## Instructions for the task
Go through the records and extract every line with the word "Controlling".

## Material for the task
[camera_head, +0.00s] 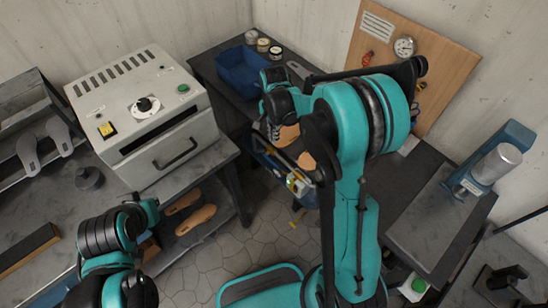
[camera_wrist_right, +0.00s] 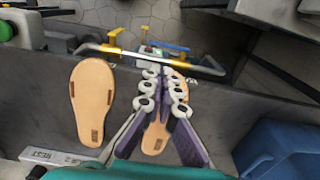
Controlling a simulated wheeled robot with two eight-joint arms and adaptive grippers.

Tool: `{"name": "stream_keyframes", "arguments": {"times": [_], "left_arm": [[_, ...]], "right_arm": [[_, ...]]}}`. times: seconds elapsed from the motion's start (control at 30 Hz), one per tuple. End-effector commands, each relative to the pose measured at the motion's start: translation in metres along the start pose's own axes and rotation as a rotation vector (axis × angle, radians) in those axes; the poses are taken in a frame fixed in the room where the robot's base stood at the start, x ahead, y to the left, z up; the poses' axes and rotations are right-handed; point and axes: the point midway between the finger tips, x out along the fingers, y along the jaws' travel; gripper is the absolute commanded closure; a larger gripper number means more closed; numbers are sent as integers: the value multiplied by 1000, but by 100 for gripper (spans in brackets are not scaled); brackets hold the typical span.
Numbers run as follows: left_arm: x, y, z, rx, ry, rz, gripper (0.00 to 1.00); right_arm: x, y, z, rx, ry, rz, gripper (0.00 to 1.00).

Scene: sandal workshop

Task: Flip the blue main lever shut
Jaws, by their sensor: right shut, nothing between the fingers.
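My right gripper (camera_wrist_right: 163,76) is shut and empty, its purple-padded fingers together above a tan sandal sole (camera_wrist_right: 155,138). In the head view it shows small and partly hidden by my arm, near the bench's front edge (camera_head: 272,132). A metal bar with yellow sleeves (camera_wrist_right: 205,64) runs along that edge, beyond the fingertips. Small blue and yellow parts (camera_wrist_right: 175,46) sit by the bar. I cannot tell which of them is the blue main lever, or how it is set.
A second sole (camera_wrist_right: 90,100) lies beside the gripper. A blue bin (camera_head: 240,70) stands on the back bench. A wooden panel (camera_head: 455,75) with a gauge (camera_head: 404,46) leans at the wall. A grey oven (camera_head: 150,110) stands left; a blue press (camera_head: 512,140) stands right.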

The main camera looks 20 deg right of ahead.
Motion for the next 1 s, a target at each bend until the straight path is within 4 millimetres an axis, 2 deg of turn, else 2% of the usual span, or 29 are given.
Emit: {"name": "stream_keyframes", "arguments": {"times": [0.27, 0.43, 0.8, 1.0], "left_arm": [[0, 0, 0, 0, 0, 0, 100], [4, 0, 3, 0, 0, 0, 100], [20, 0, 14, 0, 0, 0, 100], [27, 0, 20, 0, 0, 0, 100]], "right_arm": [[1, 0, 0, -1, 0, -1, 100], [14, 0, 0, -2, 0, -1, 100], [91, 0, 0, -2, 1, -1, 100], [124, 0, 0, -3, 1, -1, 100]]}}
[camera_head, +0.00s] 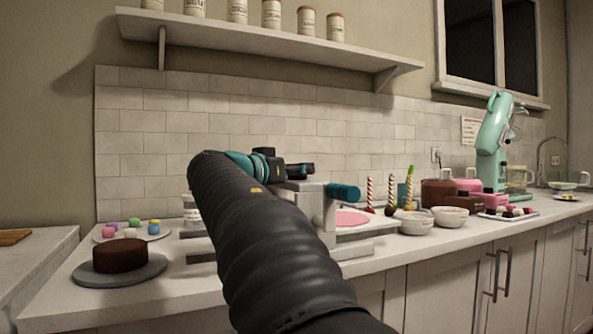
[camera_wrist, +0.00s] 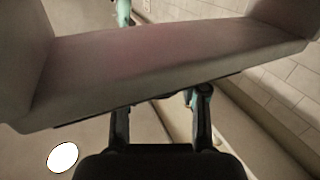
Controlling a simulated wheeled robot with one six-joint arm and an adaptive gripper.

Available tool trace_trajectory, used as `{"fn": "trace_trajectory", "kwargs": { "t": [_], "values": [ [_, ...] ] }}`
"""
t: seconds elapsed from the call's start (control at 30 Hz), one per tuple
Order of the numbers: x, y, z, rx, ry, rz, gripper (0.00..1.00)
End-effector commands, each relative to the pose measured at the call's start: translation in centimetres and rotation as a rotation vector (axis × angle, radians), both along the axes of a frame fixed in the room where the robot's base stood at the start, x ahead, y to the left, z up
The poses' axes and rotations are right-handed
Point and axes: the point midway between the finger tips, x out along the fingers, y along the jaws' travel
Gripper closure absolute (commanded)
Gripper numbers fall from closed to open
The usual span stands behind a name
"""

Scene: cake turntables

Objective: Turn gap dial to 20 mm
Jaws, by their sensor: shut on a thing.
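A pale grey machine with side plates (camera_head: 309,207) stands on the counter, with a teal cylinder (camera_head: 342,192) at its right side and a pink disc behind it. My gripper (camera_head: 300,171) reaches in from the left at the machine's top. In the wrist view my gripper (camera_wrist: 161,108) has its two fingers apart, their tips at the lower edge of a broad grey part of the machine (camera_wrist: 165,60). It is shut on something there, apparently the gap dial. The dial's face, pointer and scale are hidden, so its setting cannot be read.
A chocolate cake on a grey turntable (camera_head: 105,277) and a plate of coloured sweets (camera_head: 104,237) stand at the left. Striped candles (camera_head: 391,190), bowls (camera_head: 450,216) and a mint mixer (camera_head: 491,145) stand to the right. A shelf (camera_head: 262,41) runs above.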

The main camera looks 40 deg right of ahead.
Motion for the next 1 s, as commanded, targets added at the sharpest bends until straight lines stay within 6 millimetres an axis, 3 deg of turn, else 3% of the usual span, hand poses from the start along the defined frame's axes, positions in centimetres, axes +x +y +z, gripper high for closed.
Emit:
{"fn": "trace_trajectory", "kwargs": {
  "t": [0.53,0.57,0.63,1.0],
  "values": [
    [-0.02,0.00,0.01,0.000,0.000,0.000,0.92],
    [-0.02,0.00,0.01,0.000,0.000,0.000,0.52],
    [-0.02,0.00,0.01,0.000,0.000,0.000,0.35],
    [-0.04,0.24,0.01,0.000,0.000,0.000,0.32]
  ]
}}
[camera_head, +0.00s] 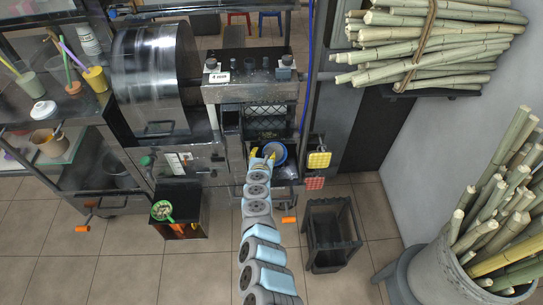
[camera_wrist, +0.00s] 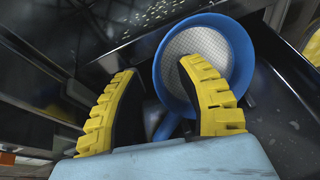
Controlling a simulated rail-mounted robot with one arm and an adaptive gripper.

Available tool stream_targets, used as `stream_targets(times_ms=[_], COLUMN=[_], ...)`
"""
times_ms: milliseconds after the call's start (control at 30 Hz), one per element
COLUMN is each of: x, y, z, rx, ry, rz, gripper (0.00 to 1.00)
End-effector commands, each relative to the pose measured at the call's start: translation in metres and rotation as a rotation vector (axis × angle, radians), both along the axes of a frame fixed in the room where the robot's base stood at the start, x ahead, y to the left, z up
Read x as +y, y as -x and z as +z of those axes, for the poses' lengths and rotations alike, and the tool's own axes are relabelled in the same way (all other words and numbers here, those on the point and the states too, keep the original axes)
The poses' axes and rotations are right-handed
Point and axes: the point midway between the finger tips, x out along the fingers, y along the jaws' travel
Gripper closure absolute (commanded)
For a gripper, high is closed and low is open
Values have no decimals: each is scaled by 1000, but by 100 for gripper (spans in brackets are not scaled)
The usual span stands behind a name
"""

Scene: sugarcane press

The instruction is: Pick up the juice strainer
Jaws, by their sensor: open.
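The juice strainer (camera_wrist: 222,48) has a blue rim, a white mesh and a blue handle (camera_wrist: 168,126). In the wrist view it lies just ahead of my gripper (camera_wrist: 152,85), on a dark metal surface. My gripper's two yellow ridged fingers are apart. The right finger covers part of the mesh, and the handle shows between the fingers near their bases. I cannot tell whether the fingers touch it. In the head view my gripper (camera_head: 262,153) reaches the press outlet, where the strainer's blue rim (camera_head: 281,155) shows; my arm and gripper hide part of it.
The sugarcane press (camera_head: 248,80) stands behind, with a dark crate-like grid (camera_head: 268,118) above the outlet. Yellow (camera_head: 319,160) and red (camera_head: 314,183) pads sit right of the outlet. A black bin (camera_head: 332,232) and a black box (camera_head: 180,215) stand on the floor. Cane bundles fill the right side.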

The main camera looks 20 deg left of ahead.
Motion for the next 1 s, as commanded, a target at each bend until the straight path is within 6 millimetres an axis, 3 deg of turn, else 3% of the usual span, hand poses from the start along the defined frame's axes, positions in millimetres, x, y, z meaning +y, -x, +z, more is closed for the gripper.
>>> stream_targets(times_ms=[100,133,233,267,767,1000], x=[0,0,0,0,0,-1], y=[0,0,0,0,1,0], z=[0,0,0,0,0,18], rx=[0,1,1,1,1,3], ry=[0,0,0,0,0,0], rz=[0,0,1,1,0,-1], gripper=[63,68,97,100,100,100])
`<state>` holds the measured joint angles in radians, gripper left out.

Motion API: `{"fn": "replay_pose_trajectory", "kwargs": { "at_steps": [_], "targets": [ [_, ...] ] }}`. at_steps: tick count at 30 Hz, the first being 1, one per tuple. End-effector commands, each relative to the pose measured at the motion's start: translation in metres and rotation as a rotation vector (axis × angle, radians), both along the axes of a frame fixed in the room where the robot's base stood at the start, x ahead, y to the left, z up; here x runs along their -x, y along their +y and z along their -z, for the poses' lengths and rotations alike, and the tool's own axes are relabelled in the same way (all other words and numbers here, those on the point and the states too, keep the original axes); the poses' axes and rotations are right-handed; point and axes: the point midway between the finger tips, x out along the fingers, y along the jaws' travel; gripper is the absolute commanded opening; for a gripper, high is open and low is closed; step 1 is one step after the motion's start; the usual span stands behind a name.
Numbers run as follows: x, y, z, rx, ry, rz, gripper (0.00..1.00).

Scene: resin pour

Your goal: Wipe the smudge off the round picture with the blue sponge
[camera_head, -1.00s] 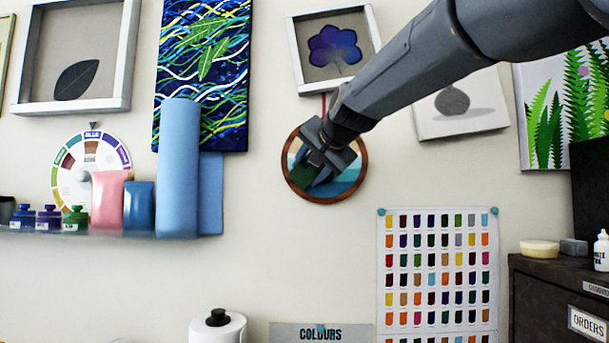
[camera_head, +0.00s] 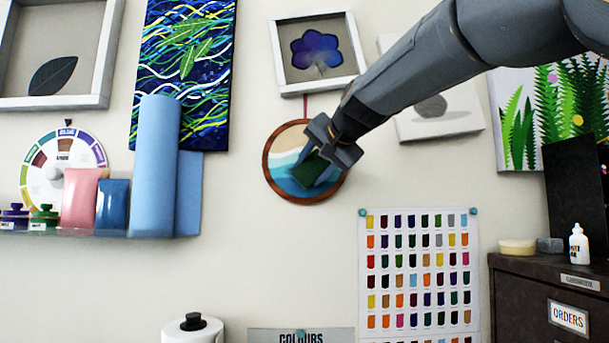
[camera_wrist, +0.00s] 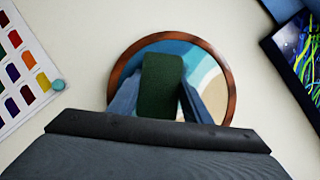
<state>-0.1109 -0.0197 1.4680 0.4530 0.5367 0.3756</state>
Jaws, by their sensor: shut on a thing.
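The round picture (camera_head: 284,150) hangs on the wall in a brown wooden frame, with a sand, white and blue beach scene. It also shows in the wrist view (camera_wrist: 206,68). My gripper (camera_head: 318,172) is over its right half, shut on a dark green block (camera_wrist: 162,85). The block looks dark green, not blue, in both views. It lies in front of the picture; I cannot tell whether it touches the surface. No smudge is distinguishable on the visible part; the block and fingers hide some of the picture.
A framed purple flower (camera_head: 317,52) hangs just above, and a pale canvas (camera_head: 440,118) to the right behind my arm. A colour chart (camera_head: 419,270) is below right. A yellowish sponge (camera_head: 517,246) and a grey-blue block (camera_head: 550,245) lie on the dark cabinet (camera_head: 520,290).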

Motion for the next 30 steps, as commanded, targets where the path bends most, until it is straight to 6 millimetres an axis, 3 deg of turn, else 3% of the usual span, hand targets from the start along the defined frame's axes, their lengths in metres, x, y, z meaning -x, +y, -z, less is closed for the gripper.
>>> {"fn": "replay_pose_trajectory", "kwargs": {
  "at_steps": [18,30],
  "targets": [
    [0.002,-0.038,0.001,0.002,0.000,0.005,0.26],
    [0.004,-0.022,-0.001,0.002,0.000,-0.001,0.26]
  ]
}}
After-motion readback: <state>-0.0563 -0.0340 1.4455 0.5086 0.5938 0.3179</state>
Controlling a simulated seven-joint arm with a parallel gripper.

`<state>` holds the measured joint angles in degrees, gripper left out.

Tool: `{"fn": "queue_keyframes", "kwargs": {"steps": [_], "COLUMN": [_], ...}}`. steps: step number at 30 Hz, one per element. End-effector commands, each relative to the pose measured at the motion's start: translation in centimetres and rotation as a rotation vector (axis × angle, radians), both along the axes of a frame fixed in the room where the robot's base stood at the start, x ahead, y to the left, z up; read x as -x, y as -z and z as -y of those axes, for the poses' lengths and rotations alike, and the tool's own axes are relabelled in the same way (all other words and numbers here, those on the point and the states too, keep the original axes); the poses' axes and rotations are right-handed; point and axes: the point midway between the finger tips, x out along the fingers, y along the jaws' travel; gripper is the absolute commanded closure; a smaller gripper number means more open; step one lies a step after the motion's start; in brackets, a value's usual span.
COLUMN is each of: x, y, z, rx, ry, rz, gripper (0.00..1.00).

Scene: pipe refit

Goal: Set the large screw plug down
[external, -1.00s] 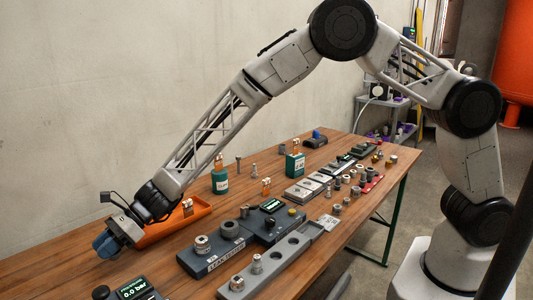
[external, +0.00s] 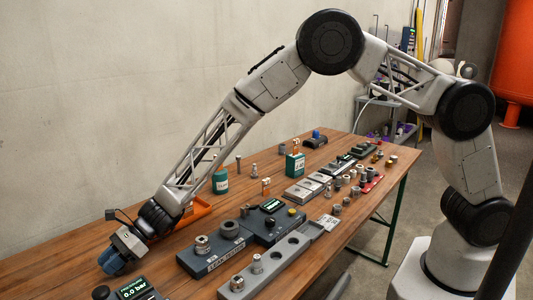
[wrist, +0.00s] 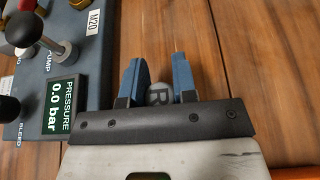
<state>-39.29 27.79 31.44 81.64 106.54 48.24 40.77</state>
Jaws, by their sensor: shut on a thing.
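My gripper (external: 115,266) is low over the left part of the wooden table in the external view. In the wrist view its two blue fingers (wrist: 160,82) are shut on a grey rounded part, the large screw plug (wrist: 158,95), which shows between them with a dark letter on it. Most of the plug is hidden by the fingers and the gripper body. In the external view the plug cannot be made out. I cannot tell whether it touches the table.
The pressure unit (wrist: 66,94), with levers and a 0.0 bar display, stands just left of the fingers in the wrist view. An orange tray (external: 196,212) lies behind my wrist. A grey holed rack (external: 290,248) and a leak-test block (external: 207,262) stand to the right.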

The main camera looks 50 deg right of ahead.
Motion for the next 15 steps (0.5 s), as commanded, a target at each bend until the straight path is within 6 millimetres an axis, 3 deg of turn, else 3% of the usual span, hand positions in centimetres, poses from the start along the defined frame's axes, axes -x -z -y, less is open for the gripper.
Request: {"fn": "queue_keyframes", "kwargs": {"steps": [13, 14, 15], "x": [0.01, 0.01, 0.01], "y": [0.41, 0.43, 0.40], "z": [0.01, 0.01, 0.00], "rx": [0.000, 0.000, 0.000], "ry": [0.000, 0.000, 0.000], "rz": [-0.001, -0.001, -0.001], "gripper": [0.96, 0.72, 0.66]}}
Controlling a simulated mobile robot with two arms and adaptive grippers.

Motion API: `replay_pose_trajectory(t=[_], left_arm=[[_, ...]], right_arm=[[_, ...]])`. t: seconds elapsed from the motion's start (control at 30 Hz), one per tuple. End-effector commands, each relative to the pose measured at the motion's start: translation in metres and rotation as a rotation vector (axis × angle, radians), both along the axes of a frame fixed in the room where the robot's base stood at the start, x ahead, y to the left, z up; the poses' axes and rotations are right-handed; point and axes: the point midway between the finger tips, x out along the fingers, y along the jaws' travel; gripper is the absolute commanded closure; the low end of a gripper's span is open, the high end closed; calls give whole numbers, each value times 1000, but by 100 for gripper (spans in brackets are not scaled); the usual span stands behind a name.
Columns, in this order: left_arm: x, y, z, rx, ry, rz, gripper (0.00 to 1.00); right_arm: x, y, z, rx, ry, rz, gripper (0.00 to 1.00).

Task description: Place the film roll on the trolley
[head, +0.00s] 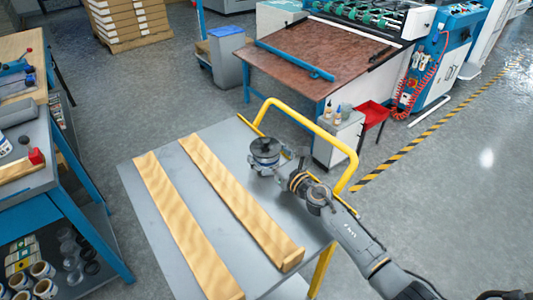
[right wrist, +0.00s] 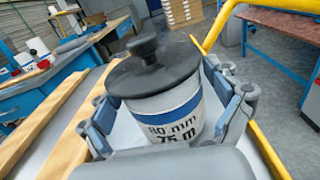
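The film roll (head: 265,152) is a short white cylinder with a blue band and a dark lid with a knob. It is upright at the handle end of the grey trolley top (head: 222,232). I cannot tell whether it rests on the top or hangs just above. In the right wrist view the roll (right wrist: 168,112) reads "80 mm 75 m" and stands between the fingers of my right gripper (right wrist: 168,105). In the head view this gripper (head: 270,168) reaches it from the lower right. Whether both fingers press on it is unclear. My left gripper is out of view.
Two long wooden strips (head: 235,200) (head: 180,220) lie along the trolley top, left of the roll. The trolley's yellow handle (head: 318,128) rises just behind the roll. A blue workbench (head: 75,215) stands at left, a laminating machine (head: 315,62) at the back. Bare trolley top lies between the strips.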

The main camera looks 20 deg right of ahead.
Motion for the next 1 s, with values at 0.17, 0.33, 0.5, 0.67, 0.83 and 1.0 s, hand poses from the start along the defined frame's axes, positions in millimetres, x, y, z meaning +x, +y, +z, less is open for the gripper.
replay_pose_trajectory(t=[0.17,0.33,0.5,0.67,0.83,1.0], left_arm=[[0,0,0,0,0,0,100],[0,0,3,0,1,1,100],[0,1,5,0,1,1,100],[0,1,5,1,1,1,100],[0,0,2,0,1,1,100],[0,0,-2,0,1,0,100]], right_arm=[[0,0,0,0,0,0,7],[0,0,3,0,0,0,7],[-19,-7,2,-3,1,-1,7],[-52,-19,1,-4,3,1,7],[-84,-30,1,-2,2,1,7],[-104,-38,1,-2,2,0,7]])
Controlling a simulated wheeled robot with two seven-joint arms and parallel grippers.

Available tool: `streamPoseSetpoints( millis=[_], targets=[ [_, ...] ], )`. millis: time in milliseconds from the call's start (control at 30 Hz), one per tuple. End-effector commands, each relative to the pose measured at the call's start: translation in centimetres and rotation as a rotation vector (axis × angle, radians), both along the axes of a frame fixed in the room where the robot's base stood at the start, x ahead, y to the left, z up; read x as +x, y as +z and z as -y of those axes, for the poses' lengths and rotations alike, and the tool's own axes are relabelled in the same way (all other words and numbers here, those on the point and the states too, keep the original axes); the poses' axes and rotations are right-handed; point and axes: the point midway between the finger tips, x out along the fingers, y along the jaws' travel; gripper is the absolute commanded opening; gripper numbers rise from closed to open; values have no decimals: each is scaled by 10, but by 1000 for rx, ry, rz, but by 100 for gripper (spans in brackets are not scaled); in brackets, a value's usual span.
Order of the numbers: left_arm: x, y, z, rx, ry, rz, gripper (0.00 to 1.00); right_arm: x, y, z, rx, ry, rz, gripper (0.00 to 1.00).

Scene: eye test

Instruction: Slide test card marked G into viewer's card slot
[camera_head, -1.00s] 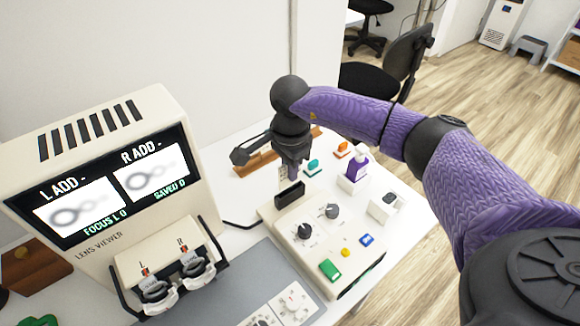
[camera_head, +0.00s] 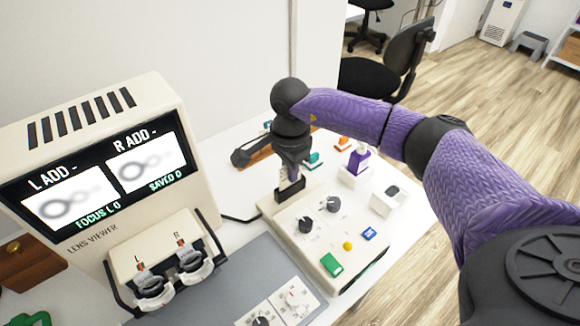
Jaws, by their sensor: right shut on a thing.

## Written response
Controlling a simulated wheeled robot with two eight-joint arms and adaptive grippers.
Controlling a simulated wheeled robot with one six-joint arm and an adaptive gripper.
Controlling a simulated rail-mounted robot with one arm and an adaptive gripper.
Controlling a simulated seven-joint arm with a parallel gripper.
Controlling a simulated mobile robot with two arms and adaptive grippers.
Controlling a simulated wheeled robot with two seven-joint arms and parallel grippers.

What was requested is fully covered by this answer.